I was staying in a hotel with a run station in the reception, amazing in itself, they had towels and water for when you got back from a run and a map plus pocket maps of local runs, when a lady approached she had been there a few days found a lovely run by a canal at the back of the hotel and was looking for company. Went out together had a lovely time made a new friend.

What a genius idea! I love the notion of a hotel set up for runners and a kind of real life social network. Just rock up in the morning and off you go with a new found running buddy.

OK I promised controversy and here we have it. I must admit that when I first read this I felt a little smug, but then I am not a cyclist.

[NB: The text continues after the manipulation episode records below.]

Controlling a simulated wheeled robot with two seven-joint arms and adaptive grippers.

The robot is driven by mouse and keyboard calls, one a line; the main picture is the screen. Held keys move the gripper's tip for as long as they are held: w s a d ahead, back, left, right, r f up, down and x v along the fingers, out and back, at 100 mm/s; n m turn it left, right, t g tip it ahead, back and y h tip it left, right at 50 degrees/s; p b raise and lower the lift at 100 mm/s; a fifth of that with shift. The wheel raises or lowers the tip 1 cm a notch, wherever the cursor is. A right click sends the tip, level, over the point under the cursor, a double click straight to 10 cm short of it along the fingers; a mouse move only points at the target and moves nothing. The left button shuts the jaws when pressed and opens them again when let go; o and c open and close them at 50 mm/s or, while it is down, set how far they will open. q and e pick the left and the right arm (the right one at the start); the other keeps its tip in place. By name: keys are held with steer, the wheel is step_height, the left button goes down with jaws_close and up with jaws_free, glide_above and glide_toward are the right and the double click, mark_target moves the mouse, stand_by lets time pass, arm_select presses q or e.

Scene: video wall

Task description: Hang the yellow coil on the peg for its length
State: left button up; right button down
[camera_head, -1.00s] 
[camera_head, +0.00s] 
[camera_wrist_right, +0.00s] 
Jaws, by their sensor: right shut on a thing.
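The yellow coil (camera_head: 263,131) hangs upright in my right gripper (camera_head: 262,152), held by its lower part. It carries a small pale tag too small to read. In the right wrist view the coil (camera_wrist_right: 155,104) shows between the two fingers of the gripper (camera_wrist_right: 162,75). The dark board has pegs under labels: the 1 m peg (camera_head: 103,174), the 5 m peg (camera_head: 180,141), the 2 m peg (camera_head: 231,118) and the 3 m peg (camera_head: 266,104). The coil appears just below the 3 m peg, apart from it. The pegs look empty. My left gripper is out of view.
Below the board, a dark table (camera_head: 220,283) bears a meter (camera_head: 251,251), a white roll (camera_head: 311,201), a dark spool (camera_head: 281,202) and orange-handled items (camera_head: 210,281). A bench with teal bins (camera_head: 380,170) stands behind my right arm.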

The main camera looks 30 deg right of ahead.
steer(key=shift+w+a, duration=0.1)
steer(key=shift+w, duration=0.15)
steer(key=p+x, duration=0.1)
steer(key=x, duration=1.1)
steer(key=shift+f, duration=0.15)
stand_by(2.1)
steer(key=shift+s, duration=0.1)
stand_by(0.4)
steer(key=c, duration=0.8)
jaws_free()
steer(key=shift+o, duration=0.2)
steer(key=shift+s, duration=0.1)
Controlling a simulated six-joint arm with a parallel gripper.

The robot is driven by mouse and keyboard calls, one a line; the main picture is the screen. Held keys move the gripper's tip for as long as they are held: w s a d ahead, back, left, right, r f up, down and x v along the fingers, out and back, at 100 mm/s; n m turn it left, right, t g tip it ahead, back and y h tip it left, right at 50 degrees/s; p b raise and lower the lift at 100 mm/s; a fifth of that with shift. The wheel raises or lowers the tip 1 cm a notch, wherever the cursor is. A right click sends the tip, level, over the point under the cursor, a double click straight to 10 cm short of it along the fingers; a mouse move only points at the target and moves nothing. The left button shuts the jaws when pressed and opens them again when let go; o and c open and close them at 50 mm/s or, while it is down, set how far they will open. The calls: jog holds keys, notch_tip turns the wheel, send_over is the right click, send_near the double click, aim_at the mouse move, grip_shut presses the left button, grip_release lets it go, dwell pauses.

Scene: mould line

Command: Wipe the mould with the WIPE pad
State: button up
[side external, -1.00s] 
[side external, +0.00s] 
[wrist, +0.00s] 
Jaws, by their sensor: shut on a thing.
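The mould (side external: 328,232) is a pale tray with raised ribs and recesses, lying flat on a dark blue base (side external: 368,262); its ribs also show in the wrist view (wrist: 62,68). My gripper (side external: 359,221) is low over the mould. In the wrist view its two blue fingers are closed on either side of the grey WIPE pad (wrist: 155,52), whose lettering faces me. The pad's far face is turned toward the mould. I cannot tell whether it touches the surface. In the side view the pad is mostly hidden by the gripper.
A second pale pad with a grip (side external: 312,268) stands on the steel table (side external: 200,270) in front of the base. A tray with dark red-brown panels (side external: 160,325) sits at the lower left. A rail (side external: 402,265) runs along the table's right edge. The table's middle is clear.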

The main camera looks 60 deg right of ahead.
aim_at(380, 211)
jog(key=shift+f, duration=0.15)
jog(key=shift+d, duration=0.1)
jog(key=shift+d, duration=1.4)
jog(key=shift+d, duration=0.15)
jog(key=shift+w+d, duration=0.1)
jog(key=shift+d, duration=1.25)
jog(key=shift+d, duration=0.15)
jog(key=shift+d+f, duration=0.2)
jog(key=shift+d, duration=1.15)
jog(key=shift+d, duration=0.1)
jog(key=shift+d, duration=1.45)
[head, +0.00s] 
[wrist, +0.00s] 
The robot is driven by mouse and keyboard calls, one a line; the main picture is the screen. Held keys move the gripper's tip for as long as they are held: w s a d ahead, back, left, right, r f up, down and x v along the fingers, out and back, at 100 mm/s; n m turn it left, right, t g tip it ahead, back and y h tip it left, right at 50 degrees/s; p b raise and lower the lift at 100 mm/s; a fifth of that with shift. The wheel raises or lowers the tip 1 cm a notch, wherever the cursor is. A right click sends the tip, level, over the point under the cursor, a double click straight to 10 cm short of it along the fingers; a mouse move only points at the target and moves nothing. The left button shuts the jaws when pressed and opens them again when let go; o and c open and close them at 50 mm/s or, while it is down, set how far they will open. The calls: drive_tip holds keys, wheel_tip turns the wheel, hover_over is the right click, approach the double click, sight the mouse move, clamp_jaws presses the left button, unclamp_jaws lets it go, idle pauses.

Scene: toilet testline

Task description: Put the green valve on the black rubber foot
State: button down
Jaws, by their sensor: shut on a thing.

I’m mostly a cyclist and tbh as a bunch of people we’re dreadful. Elitist, arrogant, ignorant, conformist, rules etc. It’s always put me off joining a cycling club. When I started running I was so surprised on the attitude of other runners. It really is chalk and cheese. I’ve had conversations with people when running, the majority of people acknowledge your presence, runners seem to like it that you are running. It’s more inclusive imho.

Well what can you say, maybe I should be doing another survey for cyclists? I bought a bike in the last few months so I could do some cross training on the way to work I hope it doesn’t change me. My only other real dealings with bike people are the Triathletes I know, and they seem to be nice people. Thinking about it, I don’t think I actually know anybody who just cycles, could this be why?


And finally my favourite quote of all, something to live your life by and take as a family motto!

I have time for anyone who runs runners are automatically awesome unless shown otherwise 😉

I like to think I am awesome, and I hope this little series hasn’t shown anybody anything different.